UNIC, the trade association representing cinemas across 39 European territories, joined Cinema United in voicing their opposition to the deal.

“Were it to be allowed to go ahead, this deal represents a double risk,” said Laura Houlgatte, CEO of UNIC. “If a studio disappears, that will inevitably mean that cinemas will have fewer films to screen for their audiences, leading to reduced income and significant cinema closures and job losses in the industry. And in many ways, this is worse than the acquisition of one movie studio by another, as we saw with Disney’s acquisition of 20th Century Fox a decade or so ago. Both in its words and actions, Netflix has time and again made it clear that it doesn’t believe in cinemas and their business model. Netflix has released only a handful of titles in cinemas, usually to chase awards, and only for a very short period, denying cinema operators a fair window of exclusivity”.

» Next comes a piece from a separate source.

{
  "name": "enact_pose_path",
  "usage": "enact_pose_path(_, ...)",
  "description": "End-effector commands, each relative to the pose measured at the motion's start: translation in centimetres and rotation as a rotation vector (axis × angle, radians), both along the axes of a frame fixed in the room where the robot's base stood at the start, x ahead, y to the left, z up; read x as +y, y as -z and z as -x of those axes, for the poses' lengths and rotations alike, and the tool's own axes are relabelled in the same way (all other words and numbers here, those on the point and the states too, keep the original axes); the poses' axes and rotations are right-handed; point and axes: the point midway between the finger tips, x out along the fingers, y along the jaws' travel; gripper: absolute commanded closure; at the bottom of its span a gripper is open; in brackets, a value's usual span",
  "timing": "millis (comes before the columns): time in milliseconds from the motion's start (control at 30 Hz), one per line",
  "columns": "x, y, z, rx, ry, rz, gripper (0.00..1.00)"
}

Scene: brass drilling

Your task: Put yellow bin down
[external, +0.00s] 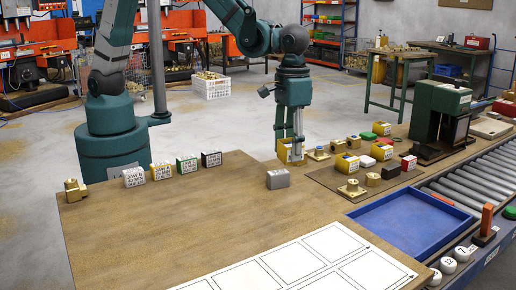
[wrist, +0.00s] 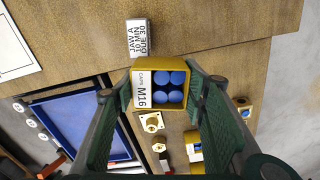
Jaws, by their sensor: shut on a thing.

“Europe’s cinemas, from independent one-screen theatres to larger arthouses and multiplexes, have unique role in the communities they serve in bringing people together for a shared cultural experience,” added Phil Clapp, president of UNIC and CEO of the UK Cinema Association. “In doing so, they cater for every taste, ensuring that the widest possible audience can discover and enjoy a rich variety of films. Beyond their direct contribution to GDP, job creation, taxes and rental payments, cinemas also create immeasurable value for the entire film industry. Regulators evaluating the planned acquisition of Warner Bros by Netflix must take into account the potential risk any deal presents to every facet of that role, and its consequences for the cinema exhibition sector and the wider public. Any reduction in the diversity and quality of content arising from this acquisition, combined with the potential loss of cinemas and jobs, would have a profoundly damaging impact on Europe’s cultural landscape. UNIC will do all it can to make those potential impacts – and its strong opposition to this deal – clear to competition authorities in Europe and elsewhere.”